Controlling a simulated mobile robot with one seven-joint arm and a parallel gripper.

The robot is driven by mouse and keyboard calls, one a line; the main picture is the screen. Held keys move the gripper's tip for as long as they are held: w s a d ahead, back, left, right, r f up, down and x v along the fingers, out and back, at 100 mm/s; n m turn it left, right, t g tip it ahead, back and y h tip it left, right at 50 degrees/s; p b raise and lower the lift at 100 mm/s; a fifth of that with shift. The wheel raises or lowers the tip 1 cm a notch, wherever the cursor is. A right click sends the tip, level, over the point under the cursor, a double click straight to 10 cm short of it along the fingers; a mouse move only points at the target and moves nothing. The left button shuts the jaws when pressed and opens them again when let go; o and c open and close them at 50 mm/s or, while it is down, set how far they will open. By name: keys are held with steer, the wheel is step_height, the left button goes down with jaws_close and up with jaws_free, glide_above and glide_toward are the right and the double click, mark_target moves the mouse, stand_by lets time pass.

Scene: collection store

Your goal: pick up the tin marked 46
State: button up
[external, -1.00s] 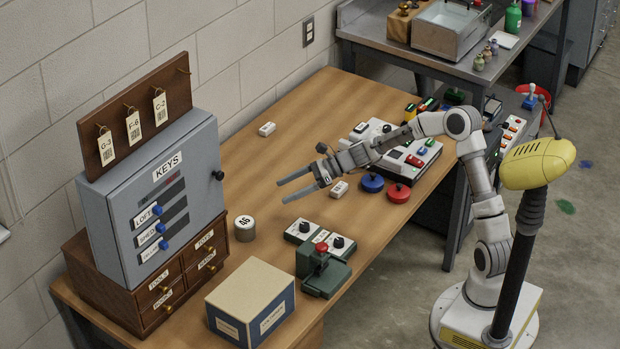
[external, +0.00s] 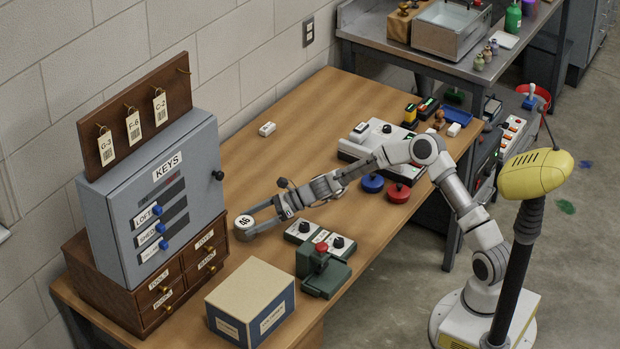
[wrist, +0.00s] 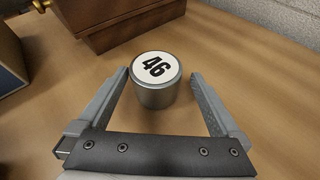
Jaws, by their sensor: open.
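The tin marked 46 (wrist: 157,92) is a short grey cylinder with a white lid and black number, upright on the wooden table. In the external view the tin (external: 244,223) stands just right of the small wooden drawers. My gripper (wrist: 160,80) is open, with one finger to each side of the tin near its front part. The tin lies between the fingertips, with visible gaps on both sides in the wrist view. In the external view my gripper (external: 248,220) is low over the table at the tin, and its fingers partly hide the tin.
The wooden drawer unit (external: 160,300) with the grey key cabinet (external: 150,200) on it stands close left of the tin. A cardboard-topped box (external: 250,300) and a green device with a red knob (external: 322,272) are nearer the front.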

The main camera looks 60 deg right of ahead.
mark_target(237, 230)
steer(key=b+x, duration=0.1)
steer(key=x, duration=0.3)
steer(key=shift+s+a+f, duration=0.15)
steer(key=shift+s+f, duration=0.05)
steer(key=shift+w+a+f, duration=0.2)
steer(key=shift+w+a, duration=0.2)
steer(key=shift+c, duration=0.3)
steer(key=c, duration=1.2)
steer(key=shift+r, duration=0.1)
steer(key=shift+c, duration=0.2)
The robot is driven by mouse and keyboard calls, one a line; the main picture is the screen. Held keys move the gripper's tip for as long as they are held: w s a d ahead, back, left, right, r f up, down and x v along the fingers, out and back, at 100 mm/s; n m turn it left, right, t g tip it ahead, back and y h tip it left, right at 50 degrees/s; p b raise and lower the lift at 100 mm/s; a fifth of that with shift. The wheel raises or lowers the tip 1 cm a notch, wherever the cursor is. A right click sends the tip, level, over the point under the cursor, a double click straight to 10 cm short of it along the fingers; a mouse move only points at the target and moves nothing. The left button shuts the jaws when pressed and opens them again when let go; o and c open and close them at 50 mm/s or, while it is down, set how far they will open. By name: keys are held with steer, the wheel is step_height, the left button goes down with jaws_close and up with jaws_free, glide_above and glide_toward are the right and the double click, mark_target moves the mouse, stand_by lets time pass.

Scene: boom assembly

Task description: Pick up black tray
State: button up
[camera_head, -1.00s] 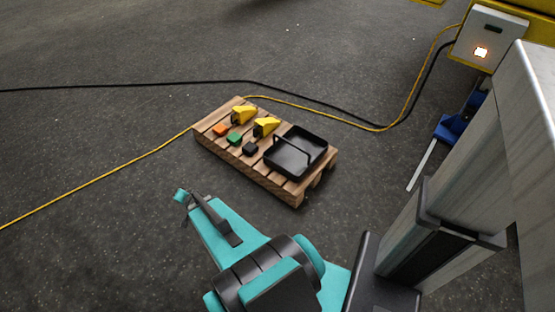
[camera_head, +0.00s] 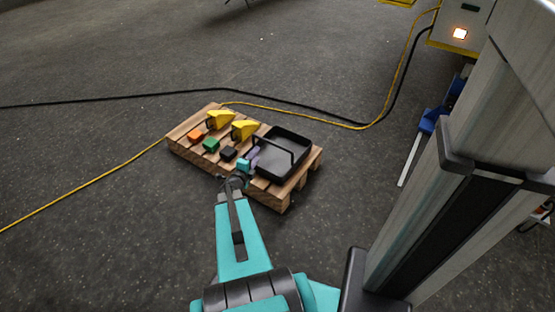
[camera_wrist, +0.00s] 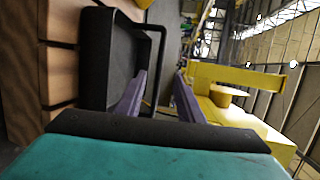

> Directions for this task
Count how many lines of the material hold the string "Scene". Give the number and nothing more.

> Exercise solution
2